• **TASK TO COMPLETE**: Nothing should be output except the lines from the one containing "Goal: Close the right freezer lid" through the one containing "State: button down", both ends included, each repeated exactly.

━━━━━━

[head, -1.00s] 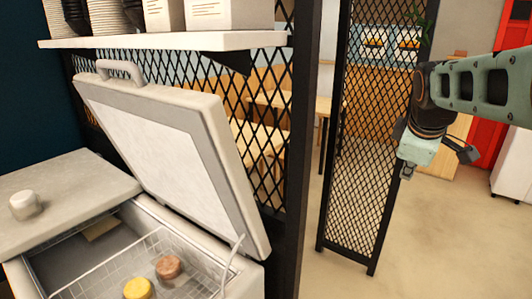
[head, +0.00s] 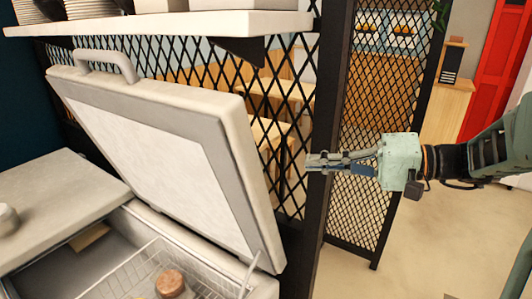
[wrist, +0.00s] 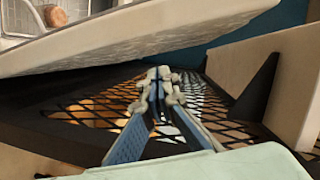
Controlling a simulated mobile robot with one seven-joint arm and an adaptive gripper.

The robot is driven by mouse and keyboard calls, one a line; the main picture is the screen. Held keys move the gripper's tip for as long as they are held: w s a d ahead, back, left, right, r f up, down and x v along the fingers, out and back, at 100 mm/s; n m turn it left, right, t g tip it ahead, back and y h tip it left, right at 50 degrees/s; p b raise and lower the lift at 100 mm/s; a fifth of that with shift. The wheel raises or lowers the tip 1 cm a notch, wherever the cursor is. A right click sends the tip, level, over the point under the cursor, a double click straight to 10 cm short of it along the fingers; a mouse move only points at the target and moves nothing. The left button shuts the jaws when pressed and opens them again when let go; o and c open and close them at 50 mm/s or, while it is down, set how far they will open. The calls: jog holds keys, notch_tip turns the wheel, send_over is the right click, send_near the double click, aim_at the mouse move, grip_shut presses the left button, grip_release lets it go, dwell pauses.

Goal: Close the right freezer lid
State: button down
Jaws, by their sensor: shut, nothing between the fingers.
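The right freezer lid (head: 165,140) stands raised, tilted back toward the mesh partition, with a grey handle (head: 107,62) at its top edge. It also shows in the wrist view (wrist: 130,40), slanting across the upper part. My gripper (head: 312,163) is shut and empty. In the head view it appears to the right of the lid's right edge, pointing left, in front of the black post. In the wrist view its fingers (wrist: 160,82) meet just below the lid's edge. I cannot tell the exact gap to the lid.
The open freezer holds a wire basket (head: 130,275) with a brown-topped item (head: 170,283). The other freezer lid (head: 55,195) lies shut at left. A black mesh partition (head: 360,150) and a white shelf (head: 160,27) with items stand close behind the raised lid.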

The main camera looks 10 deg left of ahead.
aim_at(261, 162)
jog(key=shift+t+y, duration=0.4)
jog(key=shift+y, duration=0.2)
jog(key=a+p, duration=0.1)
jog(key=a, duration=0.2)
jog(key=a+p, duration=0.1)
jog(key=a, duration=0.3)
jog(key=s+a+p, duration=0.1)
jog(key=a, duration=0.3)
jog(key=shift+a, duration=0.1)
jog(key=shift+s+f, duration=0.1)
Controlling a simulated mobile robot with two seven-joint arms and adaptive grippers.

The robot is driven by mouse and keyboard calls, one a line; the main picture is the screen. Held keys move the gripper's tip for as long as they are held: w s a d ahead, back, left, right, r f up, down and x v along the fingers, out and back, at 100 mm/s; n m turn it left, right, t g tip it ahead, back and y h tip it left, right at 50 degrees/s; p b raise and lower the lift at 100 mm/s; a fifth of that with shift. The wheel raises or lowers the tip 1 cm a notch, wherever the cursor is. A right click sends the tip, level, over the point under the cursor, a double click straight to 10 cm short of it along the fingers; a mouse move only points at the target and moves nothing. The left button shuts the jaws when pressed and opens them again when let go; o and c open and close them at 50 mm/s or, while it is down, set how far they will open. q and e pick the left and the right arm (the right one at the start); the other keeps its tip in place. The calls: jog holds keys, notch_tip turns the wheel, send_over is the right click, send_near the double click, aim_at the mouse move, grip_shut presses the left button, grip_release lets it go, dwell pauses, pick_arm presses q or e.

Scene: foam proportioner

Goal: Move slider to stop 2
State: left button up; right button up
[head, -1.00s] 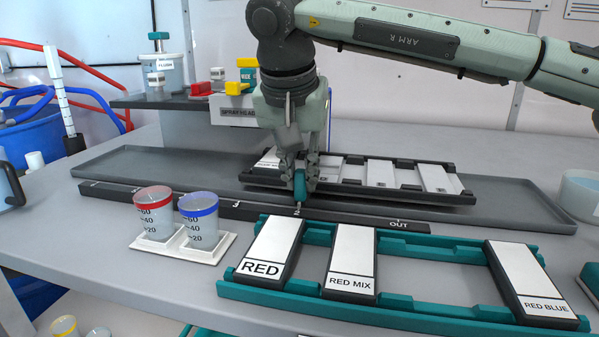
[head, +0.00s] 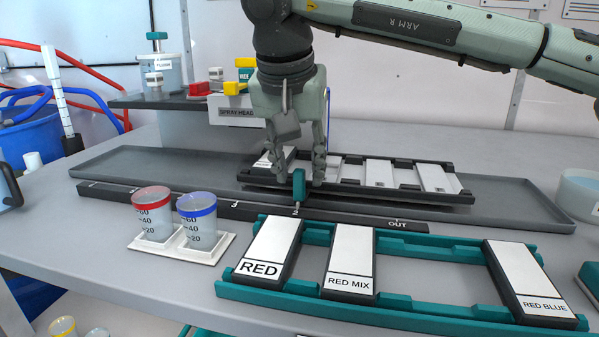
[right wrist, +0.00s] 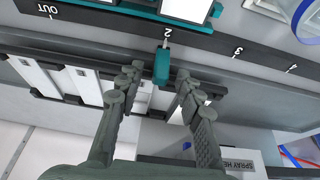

━━━━━━

• **FINAL RESULT**:
Goal: Close the right freezer lid
State: button down

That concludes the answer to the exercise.